» **Input records**:
####

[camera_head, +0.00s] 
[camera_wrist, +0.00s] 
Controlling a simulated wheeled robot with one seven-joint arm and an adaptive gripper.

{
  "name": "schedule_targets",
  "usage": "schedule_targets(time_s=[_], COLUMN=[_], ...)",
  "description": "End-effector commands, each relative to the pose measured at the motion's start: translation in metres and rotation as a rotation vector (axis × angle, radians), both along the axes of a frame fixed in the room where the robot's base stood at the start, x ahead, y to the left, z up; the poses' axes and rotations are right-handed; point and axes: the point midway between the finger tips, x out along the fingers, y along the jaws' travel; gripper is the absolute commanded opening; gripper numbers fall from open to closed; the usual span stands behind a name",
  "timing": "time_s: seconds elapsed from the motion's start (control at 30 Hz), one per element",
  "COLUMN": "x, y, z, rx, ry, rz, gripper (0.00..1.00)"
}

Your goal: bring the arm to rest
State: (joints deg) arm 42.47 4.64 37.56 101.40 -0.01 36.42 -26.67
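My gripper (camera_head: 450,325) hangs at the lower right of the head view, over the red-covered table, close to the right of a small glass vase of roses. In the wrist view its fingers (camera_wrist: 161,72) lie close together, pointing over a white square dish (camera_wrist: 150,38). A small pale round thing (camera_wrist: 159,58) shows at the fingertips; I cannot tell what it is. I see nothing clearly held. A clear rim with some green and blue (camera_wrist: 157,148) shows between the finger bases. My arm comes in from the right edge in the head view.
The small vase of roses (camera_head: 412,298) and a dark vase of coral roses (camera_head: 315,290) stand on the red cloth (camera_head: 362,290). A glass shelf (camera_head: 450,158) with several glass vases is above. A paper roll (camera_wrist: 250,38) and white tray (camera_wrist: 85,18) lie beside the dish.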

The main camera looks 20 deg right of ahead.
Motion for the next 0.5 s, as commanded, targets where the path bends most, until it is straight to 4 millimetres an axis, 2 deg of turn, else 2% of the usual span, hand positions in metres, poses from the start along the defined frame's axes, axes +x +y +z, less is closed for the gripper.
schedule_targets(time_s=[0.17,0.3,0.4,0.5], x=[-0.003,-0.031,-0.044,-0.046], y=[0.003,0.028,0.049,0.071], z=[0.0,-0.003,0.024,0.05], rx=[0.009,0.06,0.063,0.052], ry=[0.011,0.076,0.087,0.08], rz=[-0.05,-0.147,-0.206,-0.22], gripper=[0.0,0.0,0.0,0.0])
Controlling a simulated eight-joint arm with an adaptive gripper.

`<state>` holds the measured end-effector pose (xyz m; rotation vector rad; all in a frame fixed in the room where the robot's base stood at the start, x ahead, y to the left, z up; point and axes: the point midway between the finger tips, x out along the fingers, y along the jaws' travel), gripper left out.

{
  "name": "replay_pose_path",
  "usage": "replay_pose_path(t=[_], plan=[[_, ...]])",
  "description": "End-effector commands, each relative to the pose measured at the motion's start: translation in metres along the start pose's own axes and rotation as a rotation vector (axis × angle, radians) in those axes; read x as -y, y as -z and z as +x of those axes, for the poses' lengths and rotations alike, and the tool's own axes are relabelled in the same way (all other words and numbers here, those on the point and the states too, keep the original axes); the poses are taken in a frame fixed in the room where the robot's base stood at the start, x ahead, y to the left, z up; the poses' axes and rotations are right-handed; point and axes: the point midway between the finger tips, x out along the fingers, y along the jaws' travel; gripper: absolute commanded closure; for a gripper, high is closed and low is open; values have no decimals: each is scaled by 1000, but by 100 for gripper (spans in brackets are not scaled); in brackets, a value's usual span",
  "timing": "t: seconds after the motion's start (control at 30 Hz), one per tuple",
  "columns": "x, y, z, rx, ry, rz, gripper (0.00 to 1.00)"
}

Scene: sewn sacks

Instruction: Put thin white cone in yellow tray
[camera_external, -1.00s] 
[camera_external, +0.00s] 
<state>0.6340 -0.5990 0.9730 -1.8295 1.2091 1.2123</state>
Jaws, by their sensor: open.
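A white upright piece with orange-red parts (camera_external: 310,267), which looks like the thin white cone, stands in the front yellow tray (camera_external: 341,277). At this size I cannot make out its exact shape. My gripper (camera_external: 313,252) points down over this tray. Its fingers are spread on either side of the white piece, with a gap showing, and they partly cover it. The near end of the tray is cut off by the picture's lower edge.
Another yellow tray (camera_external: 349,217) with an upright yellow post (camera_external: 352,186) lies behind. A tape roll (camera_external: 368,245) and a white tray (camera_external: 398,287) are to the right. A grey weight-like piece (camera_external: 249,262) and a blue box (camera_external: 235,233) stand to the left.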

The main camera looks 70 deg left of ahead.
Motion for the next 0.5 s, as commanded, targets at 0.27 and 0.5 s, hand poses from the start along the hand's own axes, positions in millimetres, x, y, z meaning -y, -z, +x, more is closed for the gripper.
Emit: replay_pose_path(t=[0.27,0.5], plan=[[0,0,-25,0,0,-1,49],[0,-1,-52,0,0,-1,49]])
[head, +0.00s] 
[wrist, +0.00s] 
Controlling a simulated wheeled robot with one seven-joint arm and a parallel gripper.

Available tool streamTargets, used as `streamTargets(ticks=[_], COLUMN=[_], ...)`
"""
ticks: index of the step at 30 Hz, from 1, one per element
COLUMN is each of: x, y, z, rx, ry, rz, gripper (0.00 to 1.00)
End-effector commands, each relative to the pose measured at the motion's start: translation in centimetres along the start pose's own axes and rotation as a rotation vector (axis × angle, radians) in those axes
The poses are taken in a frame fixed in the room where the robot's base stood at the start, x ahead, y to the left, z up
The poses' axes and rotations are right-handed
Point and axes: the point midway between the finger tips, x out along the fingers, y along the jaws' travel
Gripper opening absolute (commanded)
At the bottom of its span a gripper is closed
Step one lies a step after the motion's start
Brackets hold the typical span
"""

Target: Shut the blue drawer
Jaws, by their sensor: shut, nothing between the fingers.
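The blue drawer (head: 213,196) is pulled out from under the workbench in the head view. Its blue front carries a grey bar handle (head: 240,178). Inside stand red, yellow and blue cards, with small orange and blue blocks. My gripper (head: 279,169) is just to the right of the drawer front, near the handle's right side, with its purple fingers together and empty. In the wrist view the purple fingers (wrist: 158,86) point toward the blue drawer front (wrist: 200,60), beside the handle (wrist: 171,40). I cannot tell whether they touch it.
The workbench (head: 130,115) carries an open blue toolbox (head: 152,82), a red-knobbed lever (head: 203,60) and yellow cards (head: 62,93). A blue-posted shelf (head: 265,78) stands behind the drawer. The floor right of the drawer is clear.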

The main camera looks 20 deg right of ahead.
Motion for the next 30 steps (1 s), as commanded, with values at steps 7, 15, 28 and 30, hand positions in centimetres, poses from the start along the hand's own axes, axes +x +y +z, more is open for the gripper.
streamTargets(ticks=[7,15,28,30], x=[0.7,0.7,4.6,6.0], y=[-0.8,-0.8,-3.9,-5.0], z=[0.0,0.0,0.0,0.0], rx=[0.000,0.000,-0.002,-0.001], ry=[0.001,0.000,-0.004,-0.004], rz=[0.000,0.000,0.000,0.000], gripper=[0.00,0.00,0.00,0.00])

####

» **Task brief**: Which lines hold the word "wheeled"? Copy each of them from the records.

» **Final answer**:
Controlling a simulated wheeled robot with one seven-joint arm and an adaptive gripper.
Controlling a simulated wheeled robot with one seven-joint arm and a parallel gripper.

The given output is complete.